--- RECORDS FOR THIS EXERCISE ---
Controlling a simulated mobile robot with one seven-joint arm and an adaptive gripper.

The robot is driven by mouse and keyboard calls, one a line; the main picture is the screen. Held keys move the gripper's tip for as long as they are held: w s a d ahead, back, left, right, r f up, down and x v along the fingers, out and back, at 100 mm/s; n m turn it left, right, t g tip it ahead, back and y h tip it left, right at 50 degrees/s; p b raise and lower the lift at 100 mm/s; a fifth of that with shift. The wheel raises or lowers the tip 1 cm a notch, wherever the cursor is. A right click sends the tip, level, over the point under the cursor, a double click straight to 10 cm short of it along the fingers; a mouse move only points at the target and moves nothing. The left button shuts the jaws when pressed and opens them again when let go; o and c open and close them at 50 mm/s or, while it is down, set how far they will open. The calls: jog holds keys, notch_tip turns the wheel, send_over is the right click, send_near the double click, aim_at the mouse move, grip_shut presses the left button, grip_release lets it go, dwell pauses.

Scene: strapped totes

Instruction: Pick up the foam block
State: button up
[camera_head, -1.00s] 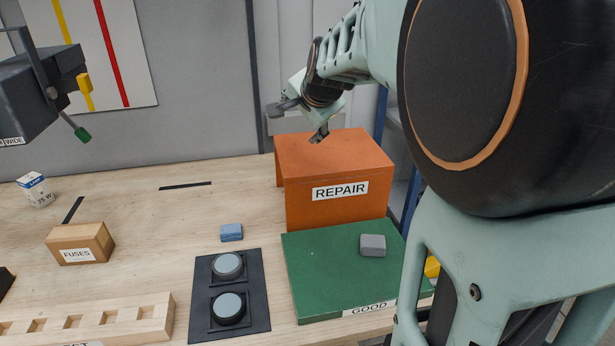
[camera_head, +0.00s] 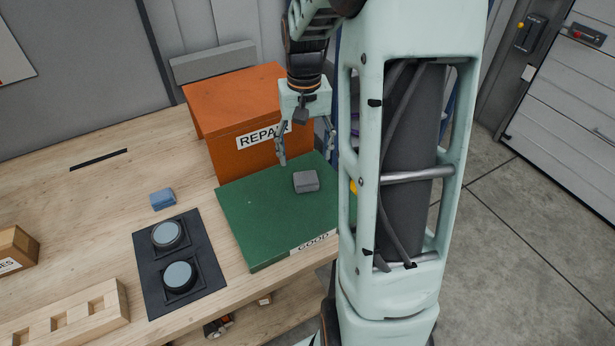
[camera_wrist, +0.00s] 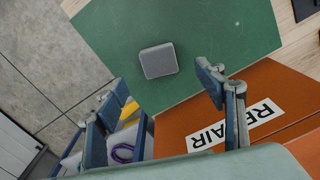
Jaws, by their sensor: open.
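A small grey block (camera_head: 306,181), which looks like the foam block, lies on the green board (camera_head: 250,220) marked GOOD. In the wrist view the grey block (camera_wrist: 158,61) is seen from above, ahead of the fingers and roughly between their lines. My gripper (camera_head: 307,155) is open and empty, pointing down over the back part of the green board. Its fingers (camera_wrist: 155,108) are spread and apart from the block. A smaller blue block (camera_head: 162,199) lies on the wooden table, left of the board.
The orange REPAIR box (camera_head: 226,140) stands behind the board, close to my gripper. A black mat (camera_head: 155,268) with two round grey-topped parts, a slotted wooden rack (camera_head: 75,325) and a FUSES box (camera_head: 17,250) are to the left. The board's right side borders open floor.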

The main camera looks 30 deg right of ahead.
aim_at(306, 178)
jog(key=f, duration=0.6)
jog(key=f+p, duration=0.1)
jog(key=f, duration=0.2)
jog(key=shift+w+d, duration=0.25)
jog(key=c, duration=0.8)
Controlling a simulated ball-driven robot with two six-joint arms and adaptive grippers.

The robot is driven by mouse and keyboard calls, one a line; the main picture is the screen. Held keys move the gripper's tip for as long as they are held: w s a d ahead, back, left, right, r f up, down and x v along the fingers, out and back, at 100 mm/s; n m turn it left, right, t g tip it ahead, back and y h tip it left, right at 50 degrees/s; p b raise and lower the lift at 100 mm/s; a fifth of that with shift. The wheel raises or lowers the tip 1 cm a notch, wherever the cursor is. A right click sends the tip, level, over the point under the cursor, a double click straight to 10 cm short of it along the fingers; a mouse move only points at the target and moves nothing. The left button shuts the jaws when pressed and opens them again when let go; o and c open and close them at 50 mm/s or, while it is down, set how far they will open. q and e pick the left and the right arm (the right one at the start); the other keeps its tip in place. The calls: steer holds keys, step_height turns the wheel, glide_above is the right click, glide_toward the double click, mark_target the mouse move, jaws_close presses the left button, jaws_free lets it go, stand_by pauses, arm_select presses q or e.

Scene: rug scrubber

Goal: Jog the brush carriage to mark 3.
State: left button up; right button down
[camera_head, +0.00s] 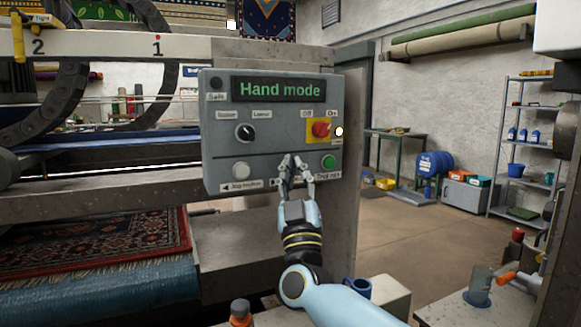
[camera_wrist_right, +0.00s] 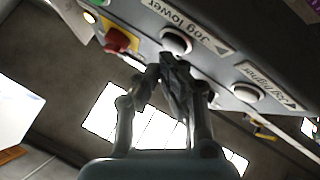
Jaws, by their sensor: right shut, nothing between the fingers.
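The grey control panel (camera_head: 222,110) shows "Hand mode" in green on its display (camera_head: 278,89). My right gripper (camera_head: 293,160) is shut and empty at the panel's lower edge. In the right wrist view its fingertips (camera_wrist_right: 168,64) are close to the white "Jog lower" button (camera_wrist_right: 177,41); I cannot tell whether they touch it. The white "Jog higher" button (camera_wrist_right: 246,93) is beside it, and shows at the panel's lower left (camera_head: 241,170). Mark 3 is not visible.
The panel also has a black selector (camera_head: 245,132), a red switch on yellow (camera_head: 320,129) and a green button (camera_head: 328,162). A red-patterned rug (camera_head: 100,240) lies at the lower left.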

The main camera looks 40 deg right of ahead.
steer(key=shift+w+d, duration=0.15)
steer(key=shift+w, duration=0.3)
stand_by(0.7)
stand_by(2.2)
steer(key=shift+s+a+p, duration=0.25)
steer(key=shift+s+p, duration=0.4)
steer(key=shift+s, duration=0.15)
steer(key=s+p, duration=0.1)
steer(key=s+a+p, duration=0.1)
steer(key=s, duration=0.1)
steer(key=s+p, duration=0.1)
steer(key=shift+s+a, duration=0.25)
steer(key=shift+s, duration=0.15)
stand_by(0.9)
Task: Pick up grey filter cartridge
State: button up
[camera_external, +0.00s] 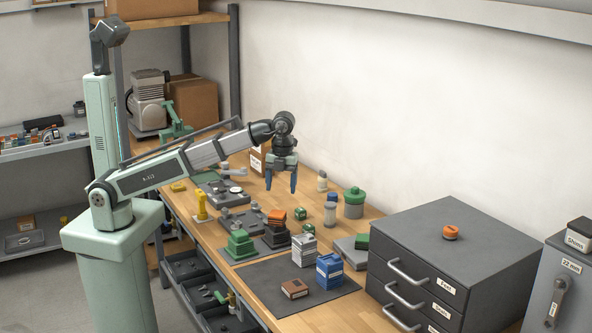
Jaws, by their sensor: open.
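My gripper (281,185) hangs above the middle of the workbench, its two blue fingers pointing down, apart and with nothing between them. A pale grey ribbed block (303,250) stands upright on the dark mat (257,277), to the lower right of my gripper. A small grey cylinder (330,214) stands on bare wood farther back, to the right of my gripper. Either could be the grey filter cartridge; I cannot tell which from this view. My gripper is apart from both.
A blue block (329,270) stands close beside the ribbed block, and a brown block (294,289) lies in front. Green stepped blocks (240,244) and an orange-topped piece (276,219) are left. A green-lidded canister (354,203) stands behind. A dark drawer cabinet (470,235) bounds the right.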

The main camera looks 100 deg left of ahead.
---
--- RECORDS FOR THIS EXERCISE ---
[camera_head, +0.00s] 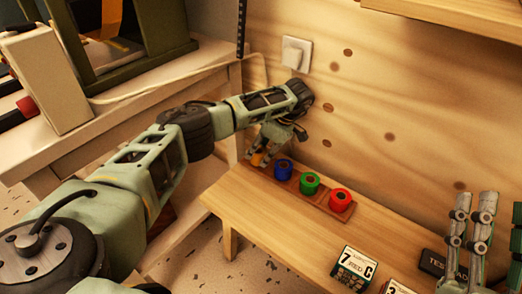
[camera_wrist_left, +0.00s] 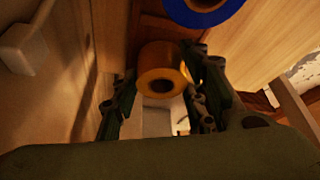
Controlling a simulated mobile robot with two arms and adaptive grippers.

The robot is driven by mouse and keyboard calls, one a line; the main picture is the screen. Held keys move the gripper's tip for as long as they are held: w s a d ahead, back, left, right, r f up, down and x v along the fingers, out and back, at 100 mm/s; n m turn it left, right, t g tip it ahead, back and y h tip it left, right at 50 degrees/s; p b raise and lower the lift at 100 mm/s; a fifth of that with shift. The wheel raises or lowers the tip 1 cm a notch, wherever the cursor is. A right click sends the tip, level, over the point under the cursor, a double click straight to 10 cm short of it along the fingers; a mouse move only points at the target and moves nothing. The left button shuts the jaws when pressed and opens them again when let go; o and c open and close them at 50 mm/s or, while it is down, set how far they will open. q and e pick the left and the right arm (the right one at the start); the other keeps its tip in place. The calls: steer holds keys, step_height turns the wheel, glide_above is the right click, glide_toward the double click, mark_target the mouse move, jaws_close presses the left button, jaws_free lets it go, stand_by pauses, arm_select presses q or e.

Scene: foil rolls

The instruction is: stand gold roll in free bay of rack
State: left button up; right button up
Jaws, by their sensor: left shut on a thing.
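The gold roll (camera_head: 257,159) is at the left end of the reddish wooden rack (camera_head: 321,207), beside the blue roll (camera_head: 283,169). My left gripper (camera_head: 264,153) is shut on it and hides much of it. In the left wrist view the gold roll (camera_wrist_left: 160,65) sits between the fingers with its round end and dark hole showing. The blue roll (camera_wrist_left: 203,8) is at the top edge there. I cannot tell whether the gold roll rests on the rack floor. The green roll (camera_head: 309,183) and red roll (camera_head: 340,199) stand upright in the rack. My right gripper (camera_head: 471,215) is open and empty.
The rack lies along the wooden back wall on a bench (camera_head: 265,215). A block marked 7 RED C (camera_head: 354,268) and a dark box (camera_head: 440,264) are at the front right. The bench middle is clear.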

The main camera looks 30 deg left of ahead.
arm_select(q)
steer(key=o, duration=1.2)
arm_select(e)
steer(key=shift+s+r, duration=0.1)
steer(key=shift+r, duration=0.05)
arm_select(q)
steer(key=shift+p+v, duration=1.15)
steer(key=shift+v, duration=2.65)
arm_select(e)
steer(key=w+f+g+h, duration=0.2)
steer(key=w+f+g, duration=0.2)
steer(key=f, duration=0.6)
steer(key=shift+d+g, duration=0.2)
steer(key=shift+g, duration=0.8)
---
--- RECORDS FOR THIS EXERCISE ---
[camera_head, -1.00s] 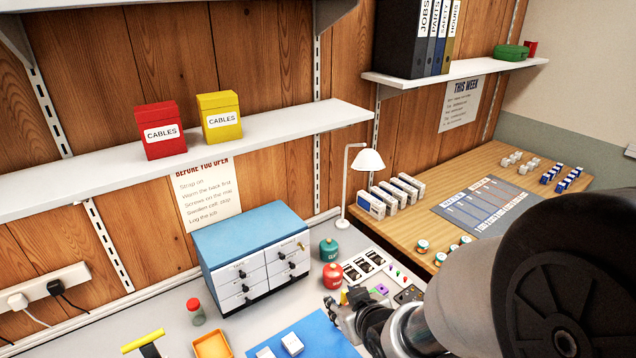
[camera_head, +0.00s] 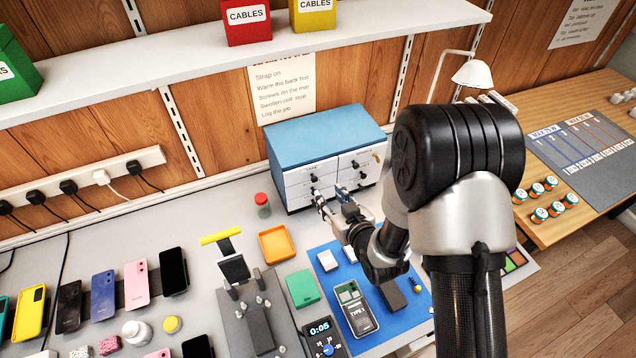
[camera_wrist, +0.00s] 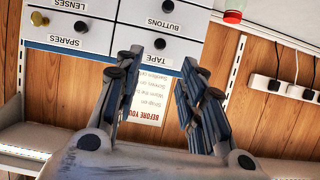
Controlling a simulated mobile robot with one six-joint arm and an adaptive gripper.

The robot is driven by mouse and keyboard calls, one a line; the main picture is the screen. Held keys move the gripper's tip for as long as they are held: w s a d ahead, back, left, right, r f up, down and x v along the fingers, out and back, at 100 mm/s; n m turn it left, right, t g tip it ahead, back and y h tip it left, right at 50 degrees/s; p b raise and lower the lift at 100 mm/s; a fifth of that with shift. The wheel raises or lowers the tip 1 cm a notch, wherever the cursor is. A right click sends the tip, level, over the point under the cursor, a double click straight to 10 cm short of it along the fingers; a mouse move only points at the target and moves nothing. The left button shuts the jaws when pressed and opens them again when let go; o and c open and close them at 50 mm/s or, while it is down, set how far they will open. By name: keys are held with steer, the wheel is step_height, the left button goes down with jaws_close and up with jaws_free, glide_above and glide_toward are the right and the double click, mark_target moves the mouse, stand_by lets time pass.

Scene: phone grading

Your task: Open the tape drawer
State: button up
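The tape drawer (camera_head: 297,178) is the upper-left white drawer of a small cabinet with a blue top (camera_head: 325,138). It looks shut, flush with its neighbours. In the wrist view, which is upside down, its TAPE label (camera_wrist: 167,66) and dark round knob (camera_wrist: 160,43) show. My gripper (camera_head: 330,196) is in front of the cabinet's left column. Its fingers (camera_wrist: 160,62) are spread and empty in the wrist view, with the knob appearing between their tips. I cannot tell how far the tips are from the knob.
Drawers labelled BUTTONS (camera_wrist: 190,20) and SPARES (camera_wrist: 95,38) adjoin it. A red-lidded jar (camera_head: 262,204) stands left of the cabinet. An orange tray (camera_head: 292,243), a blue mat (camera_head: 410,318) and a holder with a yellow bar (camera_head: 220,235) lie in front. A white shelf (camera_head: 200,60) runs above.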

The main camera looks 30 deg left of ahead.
---
SHORT PROBLEM:
Keep the images out of the copy. Repeat word for word only the lines from the one containing "The main camera looks 40 deg right of ahead." through the one containing "[camera_external, +0.00s]", both ends included.

RESPONSE BELOW:
The main camera looks 40 deg right of ahead.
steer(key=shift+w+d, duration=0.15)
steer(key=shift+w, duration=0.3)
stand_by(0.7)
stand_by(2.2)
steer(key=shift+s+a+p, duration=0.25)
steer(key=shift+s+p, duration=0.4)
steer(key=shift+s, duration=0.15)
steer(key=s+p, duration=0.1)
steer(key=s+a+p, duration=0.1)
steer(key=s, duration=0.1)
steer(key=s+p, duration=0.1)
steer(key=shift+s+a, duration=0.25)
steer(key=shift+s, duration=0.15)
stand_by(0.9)
Task: Pick up grey filter cartridge
State: button up
[camera_external, +0.00s] 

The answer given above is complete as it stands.